Your task
Quote every line as written. Omit pictures.
################
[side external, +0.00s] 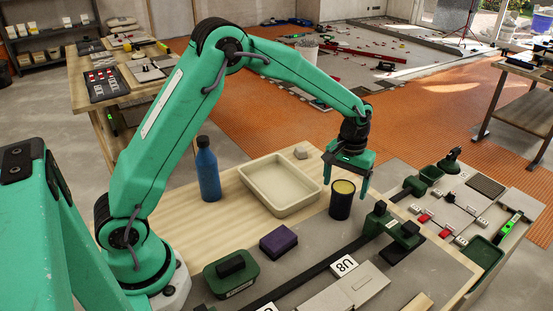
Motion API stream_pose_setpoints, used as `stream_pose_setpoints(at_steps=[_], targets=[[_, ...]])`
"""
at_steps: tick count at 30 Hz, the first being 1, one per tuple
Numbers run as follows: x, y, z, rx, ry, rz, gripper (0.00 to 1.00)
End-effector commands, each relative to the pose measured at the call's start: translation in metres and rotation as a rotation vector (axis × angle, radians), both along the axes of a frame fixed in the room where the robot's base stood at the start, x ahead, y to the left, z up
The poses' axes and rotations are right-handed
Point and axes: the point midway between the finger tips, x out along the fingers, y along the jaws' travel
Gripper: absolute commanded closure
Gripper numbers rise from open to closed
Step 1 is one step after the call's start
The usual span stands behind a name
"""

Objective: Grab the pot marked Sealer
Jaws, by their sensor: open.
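A dark round pot (341,205) with yellowish contents stands upright on the workbench, right of the cream tray. I cannot read the word Sealer on it from this view. My gripper (345,189) points down at the pot with its fingers apart and nothing held. One finger shows at the pot's upper left and the other at its right, near rim height. I cannot tell whether the fingers touch the pot or stand behind it.
A cream tray (246,184) and blue bottle (207,170) stand left of the pot. A purple block (278,242) and green black-handled tool (231,274) lie nearer. A green clamp-like piece (391,222) on a dark strip is close on the pot's right.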

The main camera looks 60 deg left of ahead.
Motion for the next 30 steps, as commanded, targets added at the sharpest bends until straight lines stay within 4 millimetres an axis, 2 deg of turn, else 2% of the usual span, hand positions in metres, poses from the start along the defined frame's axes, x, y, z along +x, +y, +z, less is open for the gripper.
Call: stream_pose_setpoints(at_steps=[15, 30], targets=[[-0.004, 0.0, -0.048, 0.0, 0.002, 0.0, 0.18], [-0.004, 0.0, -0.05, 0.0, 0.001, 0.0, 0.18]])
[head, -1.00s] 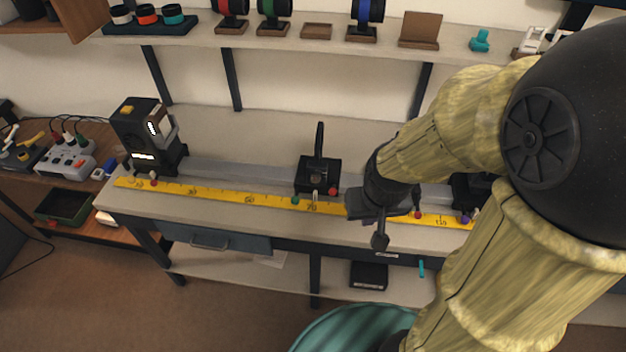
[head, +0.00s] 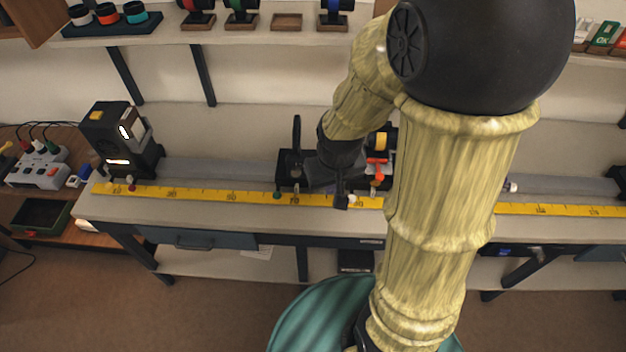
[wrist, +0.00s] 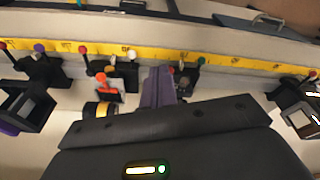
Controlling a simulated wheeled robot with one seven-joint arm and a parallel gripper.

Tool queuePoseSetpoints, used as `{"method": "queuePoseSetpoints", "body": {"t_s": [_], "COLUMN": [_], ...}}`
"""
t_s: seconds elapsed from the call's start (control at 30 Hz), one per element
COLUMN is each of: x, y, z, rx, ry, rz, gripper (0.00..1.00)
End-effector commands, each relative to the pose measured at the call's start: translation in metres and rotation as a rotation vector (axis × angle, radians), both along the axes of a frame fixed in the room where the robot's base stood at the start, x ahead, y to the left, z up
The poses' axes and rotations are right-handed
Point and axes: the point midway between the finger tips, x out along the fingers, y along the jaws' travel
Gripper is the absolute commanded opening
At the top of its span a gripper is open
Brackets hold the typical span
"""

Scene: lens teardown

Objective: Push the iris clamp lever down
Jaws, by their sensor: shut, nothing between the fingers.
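A black mount (head: 290,166) with a tall dark plate stands on the rail, with small coloured knobs at its foot.
A yellow ruler (head: 230,197) runs along the bench front. A lamp box (head: 118,140) stands at the rail's left end. Another black mount (wrist: 32,85) stands further along the rail. A shelf (head: 200,38) with parts hangs above. The rail left of the black mount is clear.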

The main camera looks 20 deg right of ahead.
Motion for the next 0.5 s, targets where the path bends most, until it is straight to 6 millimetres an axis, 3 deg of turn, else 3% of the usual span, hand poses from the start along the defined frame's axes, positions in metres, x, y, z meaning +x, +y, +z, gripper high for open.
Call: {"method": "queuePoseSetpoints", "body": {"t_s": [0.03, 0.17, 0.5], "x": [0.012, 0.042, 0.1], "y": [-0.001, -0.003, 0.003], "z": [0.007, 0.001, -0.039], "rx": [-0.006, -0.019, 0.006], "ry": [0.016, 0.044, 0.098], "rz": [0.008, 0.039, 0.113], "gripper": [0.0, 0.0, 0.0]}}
################
Solution to this problem
[side external, +0.00s] 
Motion API stream_pose_setpoints, used as `stream_pose_setpoints(at_steps=[_], targets=[[_, ...]])`
"""
at_steps: tick count at 30 Hz, the first being 1, one per tuple
Numbers run as follows: x, y, z, rx, ry, rz, gripper (0.00 to 1.00)
End-effector commands, each relative to the pose measured at the call's start: translation in metres and rotation as a rotation vector (axis × angle, radians), both along the axes of a frame fixed in the room where the robot's base stood at the start, x ahead, y to the left, z up
The poses' axes and rotations are right-handed
Point and axes: the point midway between the finger tips, x out along the fingers, y along the jaws' travel
Gripper: absolute commanded closure
Gripper numbers rise from open to closed
Step 1 is one step after the call's start
The usual span stands behind a name
"""

Objective: Grab the pot marked Sealer
Jaws, by their sensor: open.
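A dark round pot (341,205) with yellowish contents stands upright on the workbench, right of the cream tray. I cannot read the word Sealer on it from this view. My gripper (345,189) points down at the pot with its fingers apart and nothing held. One finger shows at the pot's upper left and the other at its right, near rim height. I cannot tell whether the fingers touch the pot or stand behind it.
A cream tray (246,184) and blue bottle (207,170) stand left of the pot. A purple block (278,242) and green black-handled tool (231,274) lie nearer. A green clamp-like piece (391,222) on a dark strip is close on the pot's right.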

The main camera looks 60 deg left of ahead.
Motion for the next 30 steps, as commanded, targets added at the sharpest bends until straight lines stay within 4 millimetres an axis, 2 deg of turn, else 2% of the usual span, hand positions in metres, poses from the start along the defined frame's axes, x, y, z along +x, +y, +z, less is open for the gripper.
Call: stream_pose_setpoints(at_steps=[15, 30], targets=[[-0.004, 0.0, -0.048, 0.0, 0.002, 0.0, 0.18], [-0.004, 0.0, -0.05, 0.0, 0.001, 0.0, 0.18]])
[head, -1.00s] 
[head, +0.00s] 
[wrist, +0.00s] 
Controlling a simulated wheeled robot with one seven-joint arm and a parallel gripper.

Tool queuePoseSetpoints, used as `{"method": "queuePoseSetpoints", "body": {"t_s": [_], "COLUMN": [_], ...}}`
"""
t_s: seconds elapsed from the call's start (control at 30 Hz), one per element
COLUMN is each of: x, y, z, rx, ry, rz, gripper (0.00..1.00)
End-effector commands, each relative to the pose measured at the call's start: translation in metres and rotation as a rotation vector (axis × angle, radians), both along the axes of a frame fixed in the room where the robot's base stood at the start, x ahead, y to the left, z up
The poses' axes and rotations are right-handed
Point and axes: the point midway between the finger tips, x out along the fingers, y along the jaws' travel
Gripper is the absolute commanded opening
At the top of its span a gripper is open
Brackets hold the typical span
"""

Scene: lens teardown

Objective: Push the iris clamp lever down
Jaws, by their sensor: shut, nothing between the fingers.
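A black mount (head: 290,166) with a tall dark plate stands on the rail, with small coloured knobs at its foot.
A yellow ruler (head: 230,197) runs along the bench front. A lamp box (head: 118,140) stands at the rail's left end. Another black mount (wrist: 32,85) stands further along the rail. A shelf (head: 200,38) with parts hangs above. The rail left of the black mount is clear.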

The main camera looks 20 deg right of ahead.
Motion for the next 0.5 s, targets where the path bends most, until it is straight to 6 millimetres an axis, 3 deg of turn, else 3% of the usual span, hand poses from the start along the defined frame's axes, positions in metres, x, y, z meaning +x, +y, +z, gripper high for open.
Call: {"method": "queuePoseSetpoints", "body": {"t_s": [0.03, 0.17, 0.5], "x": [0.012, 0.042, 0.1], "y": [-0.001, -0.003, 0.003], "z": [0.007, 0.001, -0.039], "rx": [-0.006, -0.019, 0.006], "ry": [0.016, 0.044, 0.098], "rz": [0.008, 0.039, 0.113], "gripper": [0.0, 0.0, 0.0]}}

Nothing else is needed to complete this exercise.